Harvey Norman shoppers 'may have a case'
Radio New Zealand reports on something nasty in the electronics retail sector in Harvey Norman shoppers 'may have a case':
Rainey Collins Lawyers managing partner Alan Knowsley said if the customers did not agree to the terms and conditions they may have a case.
"They could go off to the Disputes Tribunal and seek to enforce their contract and then Harvey Norman will have to prove that the person should have known the deal was too good to be true," Mr Knowsley said.
"Some retailers obviously advertise regularly that things are 60-80 per cent off and that sort of retailer would be really hard pushed to prove that that deal wasn't valid."
According to the company a technical glitch on its website meant furniture and other items were sold at prices way below their nominal value. Low low prices are exactly what consumers have been trained to expect in 'sales'.

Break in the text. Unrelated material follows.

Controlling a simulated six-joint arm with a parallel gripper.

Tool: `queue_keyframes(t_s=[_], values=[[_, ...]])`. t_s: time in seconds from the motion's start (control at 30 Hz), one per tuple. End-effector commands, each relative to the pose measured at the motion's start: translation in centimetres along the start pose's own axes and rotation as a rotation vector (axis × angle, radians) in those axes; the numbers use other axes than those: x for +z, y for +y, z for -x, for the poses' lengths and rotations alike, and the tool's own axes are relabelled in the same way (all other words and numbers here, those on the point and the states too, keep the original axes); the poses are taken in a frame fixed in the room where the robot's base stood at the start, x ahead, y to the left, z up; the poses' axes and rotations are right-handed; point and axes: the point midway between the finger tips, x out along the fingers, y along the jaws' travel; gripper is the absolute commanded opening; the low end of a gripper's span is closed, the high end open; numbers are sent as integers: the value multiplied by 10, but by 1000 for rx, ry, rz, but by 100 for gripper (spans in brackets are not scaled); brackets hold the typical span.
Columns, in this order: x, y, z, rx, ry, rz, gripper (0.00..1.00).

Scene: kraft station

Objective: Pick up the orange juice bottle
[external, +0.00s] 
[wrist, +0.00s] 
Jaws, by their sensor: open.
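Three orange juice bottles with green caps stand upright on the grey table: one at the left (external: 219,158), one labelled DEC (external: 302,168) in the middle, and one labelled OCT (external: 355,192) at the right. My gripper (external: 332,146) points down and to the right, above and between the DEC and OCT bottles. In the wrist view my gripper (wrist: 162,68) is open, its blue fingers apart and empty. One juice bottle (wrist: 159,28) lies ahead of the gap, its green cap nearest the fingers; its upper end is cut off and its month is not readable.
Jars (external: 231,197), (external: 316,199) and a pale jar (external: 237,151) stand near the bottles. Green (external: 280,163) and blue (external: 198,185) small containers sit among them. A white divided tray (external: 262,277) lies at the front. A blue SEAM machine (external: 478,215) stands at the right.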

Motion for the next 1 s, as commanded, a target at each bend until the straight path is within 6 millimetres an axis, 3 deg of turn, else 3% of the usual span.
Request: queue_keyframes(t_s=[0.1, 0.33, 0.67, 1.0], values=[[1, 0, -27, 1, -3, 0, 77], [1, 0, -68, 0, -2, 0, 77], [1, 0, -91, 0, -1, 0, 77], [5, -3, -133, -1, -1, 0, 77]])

Now Harvey Norman doesn't want to honour customer contracts. Imagine how that would work if the boot was on the other foot.
This case confirms what many already suspect: that the Australian-owned chain operates in poor faith. Apart from the legality and immorality of offering goods at low prices, taking money, forming contracts and then not delivering, this sends a loud "not trustworthy" message to the market.
If Harvey Norman decided to honour those glitch contracts in full it may have lost a tidy sum of money but there would be no long-term damage. Now it faces the possibility of those losses anyway, plus legal costs, ill will and negative publicity.
That's bad business practice and awful management.
... and yet NZ retailers still wonder why shoppers head to overseas stores on the internet.